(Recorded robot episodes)
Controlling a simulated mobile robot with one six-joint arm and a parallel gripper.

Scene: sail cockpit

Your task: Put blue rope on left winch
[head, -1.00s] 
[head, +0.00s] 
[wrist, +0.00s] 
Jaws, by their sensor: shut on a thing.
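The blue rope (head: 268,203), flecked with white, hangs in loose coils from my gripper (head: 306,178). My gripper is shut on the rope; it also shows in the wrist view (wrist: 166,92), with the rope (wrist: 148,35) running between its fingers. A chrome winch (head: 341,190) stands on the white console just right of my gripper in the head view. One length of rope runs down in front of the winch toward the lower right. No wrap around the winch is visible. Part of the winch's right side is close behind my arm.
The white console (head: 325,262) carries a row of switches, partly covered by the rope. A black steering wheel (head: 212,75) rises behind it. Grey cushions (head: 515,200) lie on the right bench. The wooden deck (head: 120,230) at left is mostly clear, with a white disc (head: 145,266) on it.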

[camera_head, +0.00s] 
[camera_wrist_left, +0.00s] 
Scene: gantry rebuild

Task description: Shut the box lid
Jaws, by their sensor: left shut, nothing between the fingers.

» Task to complete
Pull every line containing the word "Scene" out of the material and copy it.

» Written reply
Scene: sail cockpit
Scene: gantry rebuild

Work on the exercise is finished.